VPN (sanal özel ağ) kullanımı, kullanıcıların internette anonim kalmasını ve kısıtlanan içeriklere erişmesini sağlar. Ancak, VPN hizmetinin tüm veri trafiğini sağlayıcının sunucuları üzerinden yönlendirmesi nedeniyle güvenlik riskleri oluşabilir. Ücretsiz VPN hizmetleri özellikle risklidir; çünkü bu hizmetler genellikle kullanıcıların verilerini ele geçirmek amacıyla sunulmaktadır. Ücretsiz VPN'ler, dolandırıcılık ve veri hırsızlığını hedefleyen kötü amaçlı yazılımlar içerebilir ve kullanıcıların kişisel bilgilerini çalabilir.
Türkiye, VPN kullanımında Rusya, Birleşik Arap Emirlikleri ve Endonezya'nın ardından 4. sıradadır. VPN hizmeti sunan şirketler arasında bazıları ücretli hizmet sunarken, bazıları ücretsiz olarak hizmet vermektedir. Güvenli bir VPN sağlayıcısı seçerken, hizmetlerin güvenilirliğine, şifreleme standartlarına ve kullanıcı yorumlarına dikkat edilmesi önemlidir.
Diğer bir yöntem ise DNS (alan adı sistemi) ayarlarını değiştirmektir. DNS değişikliği, kullanıcıların erişimi kısıtlanan platformlara erişimini sağlayabilir, ancak güvenilir olmayan DNS sağlayıcıları kullanıcı bilgilerini çalabilir veya zararlı yazılımlar bulaştırabilir. Güvenilir olmayan DNS sunucularına yönlendirilen kullanıcılar, dolandırıcılık amacıyla oluşturulmuş sahte platformlara yönlendirilip kişisel bilgilerini kaybedebilir.

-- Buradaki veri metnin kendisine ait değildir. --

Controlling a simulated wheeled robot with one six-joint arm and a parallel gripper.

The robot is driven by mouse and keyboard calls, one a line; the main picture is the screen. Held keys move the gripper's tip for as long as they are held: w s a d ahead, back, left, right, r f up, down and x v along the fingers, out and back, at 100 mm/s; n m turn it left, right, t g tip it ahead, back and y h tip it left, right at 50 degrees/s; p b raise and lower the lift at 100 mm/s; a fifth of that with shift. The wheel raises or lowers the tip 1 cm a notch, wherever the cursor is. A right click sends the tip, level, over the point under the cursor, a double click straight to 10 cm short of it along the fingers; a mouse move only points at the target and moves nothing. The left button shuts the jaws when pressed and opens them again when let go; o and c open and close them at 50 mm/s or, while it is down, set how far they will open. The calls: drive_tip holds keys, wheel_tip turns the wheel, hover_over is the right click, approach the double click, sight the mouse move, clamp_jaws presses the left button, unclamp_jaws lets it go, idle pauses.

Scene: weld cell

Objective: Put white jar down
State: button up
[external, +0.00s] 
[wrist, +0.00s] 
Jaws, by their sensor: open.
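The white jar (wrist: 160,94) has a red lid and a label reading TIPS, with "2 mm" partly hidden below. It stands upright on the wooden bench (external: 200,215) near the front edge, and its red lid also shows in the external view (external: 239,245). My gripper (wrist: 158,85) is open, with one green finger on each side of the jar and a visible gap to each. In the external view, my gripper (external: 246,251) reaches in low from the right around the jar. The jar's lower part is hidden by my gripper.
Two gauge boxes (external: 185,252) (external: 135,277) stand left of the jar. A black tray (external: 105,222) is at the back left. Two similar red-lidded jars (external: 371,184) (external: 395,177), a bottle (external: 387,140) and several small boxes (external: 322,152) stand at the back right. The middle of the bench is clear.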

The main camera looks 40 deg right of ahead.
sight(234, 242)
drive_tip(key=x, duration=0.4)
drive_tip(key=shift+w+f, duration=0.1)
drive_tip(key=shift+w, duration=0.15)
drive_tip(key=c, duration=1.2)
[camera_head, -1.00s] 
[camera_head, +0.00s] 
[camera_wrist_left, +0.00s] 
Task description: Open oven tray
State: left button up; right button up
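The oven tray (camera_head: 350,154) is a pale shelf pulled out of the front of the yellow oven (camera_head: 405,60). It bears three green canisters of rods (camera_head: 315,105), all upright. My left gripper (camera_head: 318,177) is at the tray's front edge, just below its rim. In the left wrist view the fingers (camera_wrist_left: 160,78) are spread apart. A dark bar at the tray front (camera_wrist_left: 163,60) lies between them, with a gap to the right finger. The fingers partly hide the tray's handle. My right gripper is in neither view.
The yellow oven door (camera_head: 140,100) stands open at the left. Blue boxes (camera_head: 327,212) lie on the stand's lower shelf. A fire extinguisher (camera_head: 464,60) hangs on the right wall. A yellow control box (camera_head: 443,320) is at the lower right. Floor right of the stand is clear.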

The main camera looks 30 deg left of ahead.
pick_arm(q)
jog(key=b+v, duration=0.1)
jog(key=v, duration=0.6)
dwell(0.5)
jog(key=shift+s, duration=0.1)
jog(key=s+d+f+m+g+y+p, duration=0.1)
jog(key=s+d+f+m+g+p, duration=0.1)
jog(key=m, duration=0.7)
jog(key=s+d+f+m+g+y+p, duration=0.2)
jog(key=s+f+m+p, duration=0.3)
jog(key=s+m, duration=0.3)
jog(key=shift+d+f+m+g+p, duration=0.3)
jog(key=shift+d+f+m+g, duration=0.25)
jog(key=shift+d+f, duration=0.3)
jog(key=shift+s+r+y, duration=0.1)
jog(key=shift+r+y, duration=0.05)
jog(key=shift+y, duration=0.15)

Son yıllarda VPN kullanıcı verilerine yönelik siber saldırılar artmıştır. Özellikle ücretsiz VPN hizmeti sunan şirketler, siber saldırganların hedefi olabiliyor. Geçen yıl, popüler bir ücretsiz VPN hizmeti sağlayıcısına ait 360 milyondan fazla kullanıcı verisi çalındı. Çalınan veriler arasında e-posta adresleri, IP adresleri ve coğrafi konum kayıtları gibi bilgiler bulunuyor ve bu veriler karanlık ağda satışa sunulabiliyor.
Kullanıcıların güvenliğini sağlamak için, güvenilir VPN ve DNS sağlayıcılarını tercih etmeleri ve cihazlarındaki kötü yazılımları tespit edebilen güvenilir antivirüs yazılımlarını kullanmaları önerilmektedir.